Fraudulent person definition explored

 

In response, AF and 128 Ontario took the position that the lenders’ mortgage was void as it was a “fraudulent instrument” under the LTA since SL either met the definition of “fraudulent person” or she falsely held herself out in the mortgage instrument to be the registered owner of the property. AF argued that the lender was in the best position to prevent fraud and had failed to exercise due diligence since it did not take steps to investigate the use or occupancy of the property and did not appear to have obtained an appraisal. 

The lender’s motion for summary judgment was granted, and it obtained judgment under the mortgage and a writ of possession for the property.

On appeal, 128 Ontario argued, amongst other things, that the motion judge erred in finding that the charge was not a “fraudulent instrument” under the LTA.

Section 1 of the LTA defines a “fraudulent instrument” as an instrument,

(a) under which a fraudulent person purports to receive or transfer an estate or interest in land,

(b) that is given under the purported authority of a power of attorney that is forged,

(c) that is a transfer of a charge where the charge is given by a fraudulent person, or

(d) that perpetrates a fraud as prescribed with respect to the estate or interest in land affected by the instrument.

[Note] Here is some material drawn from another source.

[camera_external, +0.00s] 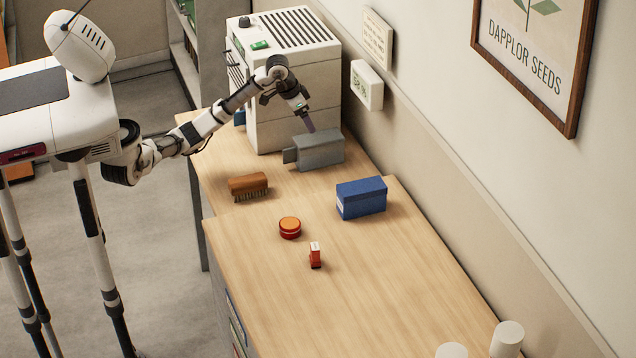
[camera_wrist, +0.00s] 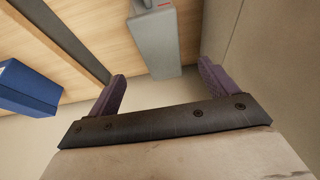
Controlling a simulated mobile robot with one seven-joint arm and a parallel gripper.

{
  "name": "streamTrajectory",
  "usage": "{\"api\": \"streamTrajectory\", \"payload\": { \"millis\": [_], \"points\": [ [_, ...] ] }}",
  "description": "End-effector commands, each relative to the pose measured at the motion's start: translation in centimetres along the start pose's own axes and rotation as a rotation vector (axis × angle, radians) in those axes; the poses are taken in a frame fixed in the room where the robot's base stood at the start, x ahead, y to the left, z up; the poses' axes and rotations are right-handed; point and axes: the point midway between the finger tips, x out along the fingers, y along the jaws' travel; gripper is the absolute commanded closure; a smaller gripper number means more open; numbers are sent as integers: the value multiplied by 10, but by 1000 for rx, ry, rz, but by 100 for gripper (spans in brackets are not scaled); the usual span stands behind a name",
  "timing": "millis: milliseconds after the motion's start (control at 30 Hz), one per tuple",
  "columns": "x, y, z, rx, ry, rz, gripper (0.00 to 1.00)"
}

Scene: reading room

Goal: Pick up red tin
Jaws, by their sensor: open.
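The red tin (camera_external: 290,228) is a small round can with an orange-red top. It sits on the wooden counter, in front of the brush and left of the blue box in the external view. My gripper (camera_external: 307,122) is well behind it, in front of the white machine and just above the grey metal box. In the wrist view my gripper (camera_wrist: 161,69) has its two purple fingers wide apart with nothing between them. The red tin is not in the wrist view.
The grey box (camera_external: 320,151) is close below my gripper and also shows in the wrist view (camera_wrist: 154,40). A brown brush (camera_external: 248,186), blue box (camera_external: 361,198) and small red-and-white item (camera_external: 315,256) stand around the tin. The counter's front is mostly bare (camera_external: 350,310).

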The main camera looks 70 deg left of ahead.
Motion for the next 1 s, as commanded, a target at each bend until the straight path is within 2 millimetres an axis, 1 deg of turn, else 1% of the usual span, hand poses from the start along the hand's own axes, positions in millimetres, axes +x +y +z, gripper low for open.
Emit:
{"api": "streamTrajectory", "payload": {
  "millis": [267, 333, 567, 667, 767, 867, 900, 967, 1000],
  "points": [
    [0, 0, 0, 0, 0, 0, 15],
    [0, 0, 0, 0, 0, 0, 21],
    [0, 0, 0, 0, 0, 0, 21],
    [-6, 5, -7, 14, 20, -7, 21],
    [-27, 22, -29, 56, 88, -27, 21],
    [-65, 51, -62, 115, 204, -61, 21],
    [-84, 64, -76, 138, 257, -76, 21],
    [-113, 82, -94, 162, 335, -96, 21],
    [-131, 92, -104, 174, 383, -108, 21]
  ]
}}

A “fraudulent person” is defined in section 1 of the LTA to mean a person who executes or purports to execute an instrument if,

(a) the person forged the instrument,

(b) the person is a fictitious person, or

(c) the person holds oneself out in the instrument to be, but knows that the person is not, the registered owner of the estate or interest in land affected by the instrument.

 

Corporate authority and fraud

 

128 Ontario took the position that SL was a “fraudulent person” because she fraudulently held herself out to the lender to be an officer and director of 128 Ontario, whereas AF was the sole officer and director. 128 Ontario argued because SL fraudulently took control of 128 Ontario, she did not have the authority to act for it, and the actions she took in its name had the effect of transforming 128 Ontario or herself into a “fraudulent person.”

In this regard, the case was essentially about whether the court should invalidate an instrument on the basis that a party fraudulently misappropriated corporate authority.

The Court of Appeal accepted that the definition of “fraudulent person” in section 1 of the LTA was broad enough to include a corporation. However, 128 Ontario did not meet the statutory requirements in the circumstances of the transaction.

 

“The Court of Appeal agreed with an earlier decision which determined that forgery was an issue of “authenticity, not truth” and held that the mortgage instrument was not forgery.”

 

Firstly, 128 Ontario did not “forge” the mortgage instrument. The Court of Appeal agreed with an earlier decision which determined that forgery was an issue of “authenticity, not truth” and held that the mortgage instrument was not forgery.

In the circumstances, SL had apparent authority to act on behalf of 128 Ontario, and there was no question as to the authenticity of the documents she executed, including her signature on the acknowledgment and direction authorizing the registration of the mortgage. 

There was no evidence that the lender ought to have known that SL lacked authority to enter into the transaction or that the corporate documents she executed should have alerted the lender to the alleged fraud.

The Court of Appeal noted that this was different from cases where an imposter signed the documents — SL was not an imposter.

Secondly, 128 Ontario, acting through SL, was not a “fictitious person,” which the Court of Appeal affirmed as meaning “a fabricated or otherwise non-existent person.” 128 Ontario was a valid and subsisting corporation. It was not posing as a non-existing entity when the mortgage was registered. In the court’s view, 128 Ontario’s position would undermine the indoor management rule by placing an onus on those conducting business with a corporation to look behind the apparent authority of a person held out by the corporation to conduct such business.

 

Appeal dismissed 

 

Lastly, 128 Ontario did not hold itself out to be the owner of the property while knowing it was not. There was no dispute that 128 Ontario was the registered owner of the mortgaged property. SL never claimed that she owned the condominium. Her claim was that she was a director of the corporate owner. 128 Ontario, therefore, did not falsely hold itself out — it held itself out as something that it actually was. The Court of Appeal affirmed that the concept of “holding out” does not capture an individual who has apparent authority to act for the registered corporate owner.

The appeal was therefore dismissed. The matrimonial proceedings between SL and AF will presumably continue.

The case shows that the issue of whether a corporate borrower or other person has the proper authority to enter into a mortgage is distinct from the issue of whether they were a fraudulent person. There was no evidence showing that the lender was aware of any issues regarding the authority of 128 Ontario or SL to enter into the mortgage. 128 Ontario could not avail itself of the provisions of the LTA to avoid liability under the mortgage.